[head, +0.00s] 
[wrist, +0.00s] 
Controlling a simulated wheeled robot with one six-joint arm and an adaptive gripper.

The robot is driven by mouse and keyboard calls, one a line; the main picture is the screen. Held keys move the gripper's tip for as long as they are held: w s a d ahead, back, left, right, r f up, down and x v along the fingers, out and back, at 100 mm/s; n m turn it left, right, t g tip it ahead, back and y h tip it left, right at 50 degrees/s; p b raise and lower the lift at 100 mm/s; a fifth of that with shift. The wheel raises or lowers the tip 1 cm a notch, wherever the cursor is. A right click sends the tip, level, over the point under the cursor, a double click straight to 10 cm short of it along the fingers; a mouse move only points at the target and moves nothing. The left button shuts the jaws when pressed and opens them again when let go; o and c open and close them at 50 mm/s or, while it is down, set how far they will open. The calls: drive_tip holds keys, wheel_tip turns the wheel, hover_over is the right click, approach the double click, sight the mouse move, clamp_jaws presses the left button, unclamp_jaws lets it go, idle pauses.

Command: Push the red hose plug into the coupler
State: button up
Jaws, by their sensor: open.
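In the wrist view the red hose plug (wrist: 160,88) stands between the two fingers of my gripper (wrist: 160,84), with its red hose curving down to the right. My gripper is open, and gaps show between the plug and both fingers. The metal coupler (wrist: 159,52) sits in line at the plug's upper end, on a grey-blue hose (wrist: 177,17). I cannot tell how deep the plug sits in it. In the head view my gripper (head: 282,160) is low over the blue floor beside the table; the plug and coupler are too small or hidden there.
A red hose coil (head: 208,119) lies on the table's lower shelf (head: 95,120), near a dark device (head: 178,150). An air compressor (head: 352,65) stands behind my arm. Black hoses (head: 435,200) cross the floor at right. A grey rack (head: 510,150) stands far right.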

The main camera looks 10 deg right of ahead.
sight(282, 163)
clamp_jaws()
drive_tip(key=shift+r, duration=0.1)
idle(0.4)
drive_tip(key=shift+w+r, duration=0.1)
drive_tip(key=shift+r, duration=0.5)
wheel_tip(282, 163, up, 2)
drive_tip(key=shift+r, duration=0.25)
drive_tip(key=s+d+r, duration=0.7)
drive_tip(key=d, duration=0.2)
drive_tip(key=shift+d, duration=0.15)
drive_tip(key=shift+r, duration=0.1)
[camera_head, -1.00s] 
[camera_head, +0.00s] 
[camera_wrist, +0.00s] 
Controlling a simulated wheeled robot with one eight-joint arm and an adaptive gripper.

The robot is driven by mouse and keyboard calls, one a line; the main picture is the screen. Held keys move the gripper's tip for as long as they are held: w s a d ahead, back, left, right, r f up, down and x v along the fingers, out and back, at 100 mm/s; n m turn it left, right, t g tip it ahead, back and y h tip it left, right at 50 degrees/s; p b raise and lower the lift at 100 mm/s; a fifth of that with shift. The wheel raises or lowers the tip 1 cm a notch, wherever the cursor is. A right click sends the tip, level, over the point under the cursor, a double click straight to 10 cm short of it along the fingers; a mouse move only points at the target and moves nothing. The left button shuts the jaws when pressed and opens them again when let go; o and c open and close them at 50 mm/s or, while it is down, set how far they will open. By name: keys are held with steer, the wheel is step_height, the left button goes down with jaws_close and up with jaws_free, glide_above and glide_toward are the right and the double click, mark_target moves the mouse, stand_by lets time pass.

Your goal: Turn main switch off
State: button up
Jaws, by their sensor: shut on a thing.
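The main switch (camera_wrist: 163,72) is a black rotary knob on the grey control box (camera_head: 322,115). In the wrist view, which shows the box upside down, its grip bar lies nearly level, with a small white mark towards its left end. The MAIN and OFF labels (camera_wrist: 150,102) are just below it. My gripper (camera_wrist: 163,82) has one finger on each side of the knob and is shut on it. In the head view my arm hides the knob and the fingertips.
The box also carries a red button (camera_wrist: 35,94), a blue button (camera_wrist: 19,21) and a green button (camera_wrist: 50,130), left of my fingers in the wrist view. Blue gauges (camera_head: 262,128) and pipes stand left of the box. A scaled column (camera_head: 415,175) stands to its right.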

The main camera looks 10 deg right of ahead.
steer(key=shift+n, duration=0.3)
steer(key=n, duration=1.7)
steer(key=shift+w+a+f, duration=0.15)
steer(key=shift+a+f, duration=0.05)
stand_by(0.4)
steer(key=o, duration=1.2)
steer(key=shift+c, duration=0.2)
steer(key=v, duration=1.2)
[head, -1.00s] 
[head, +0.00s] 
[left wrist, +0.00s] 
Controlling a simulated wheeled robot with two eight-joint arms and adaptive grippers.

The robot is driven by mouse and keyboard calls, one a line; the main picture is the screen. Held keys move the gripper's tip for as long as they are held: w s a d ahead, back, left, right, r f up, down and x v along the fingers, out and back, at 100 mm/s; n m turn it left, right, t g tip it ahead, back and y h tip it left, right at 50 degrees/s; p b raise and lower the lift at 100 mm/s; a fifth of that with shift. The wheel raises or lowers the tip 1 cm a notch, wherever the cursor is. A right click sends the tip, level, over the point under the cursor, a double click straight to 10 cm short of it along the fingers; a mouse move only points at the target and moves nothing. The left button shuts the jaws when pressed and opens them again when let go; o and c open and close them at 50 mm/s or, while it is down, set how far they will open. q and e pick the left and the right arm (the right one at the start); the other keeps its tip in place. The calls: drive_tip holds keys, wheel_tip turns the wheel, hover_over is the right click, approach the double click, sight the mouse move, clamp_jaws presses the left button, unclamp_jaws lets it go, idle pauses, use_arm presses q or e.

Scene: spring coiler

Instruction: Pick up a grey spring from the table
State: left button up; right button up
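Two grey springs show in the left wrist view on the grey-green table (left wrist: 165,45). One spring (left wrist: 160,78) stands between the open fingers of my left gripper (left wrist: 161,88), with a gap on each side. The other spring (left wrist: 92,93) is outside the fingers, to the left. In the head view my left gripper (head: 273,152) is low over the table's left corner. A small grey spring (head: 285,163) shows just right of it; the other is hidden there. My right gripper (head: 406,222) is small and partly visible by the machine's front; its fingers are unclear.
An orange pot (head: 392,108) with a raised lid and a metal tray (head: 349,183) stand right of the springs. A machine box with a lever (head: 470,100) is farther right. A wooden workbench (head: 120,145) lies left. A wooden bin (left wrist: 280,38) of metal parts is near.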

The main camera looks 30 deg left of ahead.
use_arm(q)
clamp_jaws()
■ ■ ■
Restate the whole listing exactly, leaving out nothing.

SOLUTION =>
[head, +0.00s] 
[wrist, +0.00s] 
Controlling a simulated wheeled robot with one six-joint arm and an adaptive gripper.

The robot is driven by mouse and keyboard calls, one a line; the main picture is the screen. Held keys move the gripper's tip for as long as they are held: w s a d ahead, back, left, right, r f up, down and x v along the fingers, out and back, at 100 mm/s; n m turn it left, right, t g tip it ahead, back and y h tip it left, right at 50 degrees/s; p b raise and lower the lift at 100 mm/s; a fifth of that with shift. The wheel raises or lowers the tip 1 cm a notch, wherever the cursor is. A right click sends the tip, level, over the point under the cursor, a double click straight to 10 cm short of it along the fingers; a mouse move only points at the target and moves nothing. The left button shuts the jaws when pressed and opens them again when let go; o and c open and close them at 50 mm/s or, while it is down, set how far they will open. The calls: drive_tip holds keys, wheel_tip turns the wheel, hover_over is the right click, approach the double click, sight the mouse move, clamp_jaws presses the left button, unclamp_jaws lets it go, idle pauses.

Command: Push the red hose plug into the coupler
State: button up
Jaws, by their sensor: open.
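In the wrist view the red hose plug (wrist: 160,88) stands between the two fingers of my gripper (wrist: 160,84), with its red hose curving down to the right. My gripper is open, and gaps show between the plug and both fingers. The metal coupler (wrist: 159,52) sits in line at the plug's upper end, on a grey-blue hose (wrist: 177,17). I cannot tell how deep the plug sits in it. In the head view my gripper (head: 282,160) is low over the blue floor beside the table; the plug and coupler are too small or hidden there.
A red hose coil (head: 208,119) lies on the table's lower shelf (head: 95,120), near a dark device (head: 178,150). An air compressor (head: 352,65) stands behind my arm. Black hoses (head: 435,200) cross the floor at right. A grey rack (head: 510,150) stands far right.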

The main camera looks 10 deg right of ahead.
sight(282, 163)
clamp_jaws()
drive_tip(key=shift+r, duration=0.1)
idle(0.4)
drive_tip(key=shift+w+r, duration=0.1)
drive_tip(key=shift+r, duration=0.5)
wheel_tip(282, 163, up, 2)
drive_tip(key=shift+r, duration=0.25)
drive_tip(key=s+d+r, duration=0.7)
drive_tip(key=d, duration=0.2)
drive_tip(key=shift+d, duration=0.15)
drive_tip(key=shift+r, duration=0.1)
[camera_head, -1.00s] 
[camera_head, +0.00s] 
[camera_wrist, +0.00s] 
Controlling a simulated wheeled robot with one eight-joint arm and an adaptive gripper.

The robot is driven by mouse and keyboard calls, one a line; the main picture is the screen. Held keys move the gripper's tip for as long as they are held: w s a d ahead, back, left, right, r f up, down and x v along the fingers, out and back, at 100 mm/s; n m turn it left, right, t g tip it ahead, back and y h tip it left, right at 50 degrees/s; p b raise and lower the lift at 100 mm/s; a fifth of that with shift. The wheel raises or lowers the tip 1 cm a notch, wherever the cursor is. A right click sends the tip, level, over the point under the cursor, a double click straight to 10 cm short of it along the fingers; a mouse move only points at the target and moves nothing. The left button shuts the jaws when pressed and opens them again when let go; o and c open and close them at 50 mm/s or, while it is down, set how far they will open. By name: keys are held with steer, the wheel is step_height, the left button goes down with jaws_close and up with jaws_free, glide_above and glide_toward are the right and the double click, mark_target moves the mouse, stand_by lets time pass.

Your goal: Turn main switch off
State: button up
Jaws, by their sensor: shut on a thing.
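The main switch (camera_wrist: 163,72) is a black rotary knob on the grey control box (camera_head: 322,115). In the wrist view, which shows the box upside down, its grip bar lies nearly level, with a small white mark towards its left end. The MAIN and OFF labels (camera_wrist: 150,102) are just below it. My gripper (camera_wrist: 163,82) has one finger on each side of the knob and is shut on it. In the head view my arm hides the knob and the fingertips.
The box also carries a red button (camera_wrist: 35,94), a blue button (camera_wrist: 19,21) and a green button (camera_wrist: 50,130), left of my fingers in the wrist view. Blue gauges (camera_head: 262,128) and pipes stand left of the box. A scaled column (camera_head: 415,175) stands to its right.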

The main camera looks 10 deg right of ahead.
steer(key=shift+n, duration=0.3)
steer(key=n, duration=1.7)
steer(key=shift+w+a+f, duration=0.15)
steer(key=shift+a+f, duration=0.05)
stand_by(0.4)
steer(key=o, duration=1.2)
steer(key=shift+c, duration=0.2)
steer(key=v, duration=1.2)
[head, -1.00s] 
[head, +0.00s] 
[left wrist, +0.00s] 
Controlling a simulated wheeled robot with two eight-joint arms and adaptive grippers.

The robot is driven by mouse and keyboard calls, one a line; the main picture is the screen. Held keys move the gripper's tip for as long as they are held: w s a d ahead, back, left, right, r f up, down and x v along the fingers, out and back, at 100 mm/s; n m turn it left, right, t g tip it ahead, back and y h tip it left, right at 50 degrees/s; p b raise and lower the lift at 100 mm/s; a fifth of that with shift. The wheel raises or lowers the tip 1 cm a notch, wherever the cursor is. A right click sends the tip, level, over the point under the cursor, a double click straight to 10 cm short of it along the fingers; a mouse move only points at the target and moves nothing. The left button shuts the jaws when pressed and opens them again when let go; o and c open and close them at 50 mm/s or, while it is down, set how far they will open. q and e pick the left and the right arm (the right one at the start); the other keeps its tip in place. The calls: drive_tip holds keys, wheel_tip turns the wheel, hover_over is the right click, approach the double click, sight the mouse move, clamp_jaws presses the left button, unclamp_jaws lets it go, idle pauses, use_arm presses q or e.

Scene: spring coiler

Instruction: Pick up a grey spring from the table
State: left button up; right button up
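Two grey springs show in the left wrist view on the grey-green table (left wrist: 165,45). One spring (left wrist: 160,78) stands between the open fingers of my left gripper (left wrist: 161,88), with a gap on each side. The other spring (left wrist: 92,93) is outside the fingers, to the left. In the head view my left gripper (head: 273,152) is low over the table's left corner. A small grey spring (head: 285,163) shows just right of it; the other is hidden there. My right gripper (head: 406,222) is small and partly visible by the machine's front; its fingers are unclear.
An orange pot (head: 392,108) with a raised lid and a metal tray (head: 349,183) stand right of the springs. A machine box with a lever (head: 470,100) is farther right. A wooden workbench (head: 120,145) lies left. A wooden bin (left wrist: 280,38) of metal parts is near.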

The main camera looks 30 deg left of ahead.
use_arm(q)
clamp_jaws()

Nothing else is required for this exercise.